Bruno Munari
When Bruno Munari was commissioned to design an alphabet book, he came up with ABC Dadà (1944), a scrapbook-like abecedarium unlikely to fulfil any conventional lesson plan. It was only when he finished the piece – comprising 21 single-page layouts, each pasted with a golden letter, an alliterative verse and a cluster of found objects – that Munari realized he had made a work of art as opposed to a book, and set himself to making another more apropos to the brief.
This mutability was typical of the Italian artist and designer’s way of working, as the Estorick Collection’s vibrant retrospective so convincingly demonstrated. Throughout his 70-year career, Munari – who died in 1998 – produced everything from paintings and assemblages to designs for children’s toys and the popular press. While most perspectives on his work have tended to siphon off elements of his oeuvre into one categorical framework or another, the Estorick’s exhibition provided a welcome corrective, instead inviting a reappraisal of how his ideas were synthesized across disciplines.
Titled ‘My Futurist Past’, the exhibition filled three galleries with a scopious cross-section of Munari’s work from the late 1920s to the ’50s: the first room was given over to his artistic output, the next to his graphic works, while an upstairs gallery housed his ‘spatial environment’ Concave-convex (1947). The vocabulary of mechanical and geometric forms in his earliest works – such as the pocket-sized pastel sketch Motorcyclist (1927) – easily locates his work within the genealogy of Italian Futurism, as one of the movement’s youngest exponents. But while these works seem to chime with the Futurists’ driving fascination for dynamism and progress, there is something in the Dada-inflected irony of Munari’s aesthetic that betrays a more probing and judicious approach to technology, and an equal affinity to Dada affiliates such as Francis Picabia.

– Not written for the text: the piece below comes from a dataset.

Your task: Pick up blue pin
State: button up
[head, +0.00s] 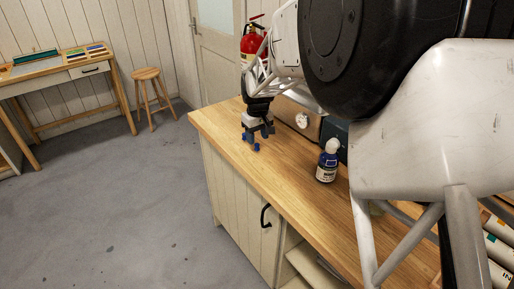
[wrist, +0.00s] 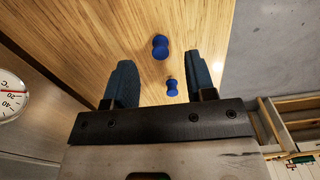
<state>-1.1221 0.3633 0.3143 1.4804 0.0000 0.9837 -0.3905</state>
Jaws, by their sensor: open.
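Two blue pins stand or lie on the wooden counter below my gripper. In the wrist view the larger blue pin (wrist: 160,47) shows just beyond the fingertips, and the smaller blue pin (wrist: 172,87) shows between the two fingers, nearer the right one. My gripper (wrist: 159,64) is open, with nothing held between its dark blue-green fingers. In the head view my gripper (head: 258,136) hangs low over the far end of the counter, and a bright blue pin (head: 257,147) shows at its fingertips. How far the fingertips are above the counter is hard to tell.
A metal box with a dial (head: 301,119) is close behind the gripper. A red fire extinguisher (head: 250,42) is beyond. The counter's front strip is clear.

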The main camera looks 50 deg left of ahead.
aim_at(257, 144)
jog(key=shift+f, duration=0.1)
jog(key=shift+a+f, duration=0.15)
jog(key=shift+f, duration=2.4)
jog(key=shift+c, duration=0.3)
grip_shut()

Consider Munari’s 1927 collage rRrR (Sound of an Aeroplane), for instance, which renders the machine clunky and perspectivally askew, seeming to turn the Futurists’ glorified vision of flight into something altogether puerile. The Dada-esque photomontage …They have even invented this, the world has gone mad… (1930s), an aeroplane-shaped cut-out of a man diving with arms outstretched, likewise strikes an ironic, if light-hearted, blow to the dogmatic ideals of Marinetti’s circle. In his series of ‘Arrhythmias’ (1950s), we get a real sense of Munari as bricoleur: clock springs, gramophone parts, steel cables and wire are crafted into strangely zoomorphic, wind-up sculptures. Here, as elsewhere, the precise, purposeful and mechanized are redeployed as erratic, incidental and ultimately useless.
Elsewhere in the exhibition, Munari’s complex and shifting relationship to Futurism could be traced along more formal lines. In his studies of dynamism and flux, his propensity towards simplification is clear. The hyperbolic thematization of movement typical of Futurist experiments such as Umberto Boccioni’s Unique Forms of Continuity in Space (1913) is whittled down to more precise structures in the works on paper Walking Man (1931) and At the Double (1932). In Man in Movement (1931), which further reduces the human form into stylized geometric shapes, the only impression of speed and flux is that of movement frozen onto the page. If anything, here Munari’s vocabulary seems more indebted to international movements of abstraction than to Futurism.
Indeed, Munari’s varied projects from the mid-1930s highlight a range of influences from outside the Futurist sphere. His striking yet understated poster for the 1936 Berlin Olympics and his 1950 advertisement for Biro recall the experimental graphics of László Moholy-Nagy and the Bauhaus, while the geometric reductionism of his ‘Negative-Positive’ paintings from the 1950s evokes Malevich. It was also in the mid-30s that Munari first conceived his ‘Useless Machines’: assembled from the simplest of materials – pieces of painted cardboard or wood suspended with bits of thread – these early mobiles are reminiscent of the forms of an El Lissitzky painting that have sprung free from the picture plane. Floating and fluttering with the slightest currents of air, Munari’s machines could even be seen as extending Lissitzsky’s ‘Prounen’ experiments from the early 1920s into a fourth dimension. But whatever tropes and styles Munari borrowed, no matter how out of step with current trends they were, his works were always characterized by an inimitable flair and ludic simplicity.
What we can glean from the spectrum of material offered at the Estorick is a sense of someone for whom play was part of an ongoing process of discovery and experimentation. No matter what form of visual communication this took, Munari’s output was never guided by preconceived aesthetic ends but by a compelling sense of curiosity, candidness and joie de vivre that makes his work so irresistibly likeable.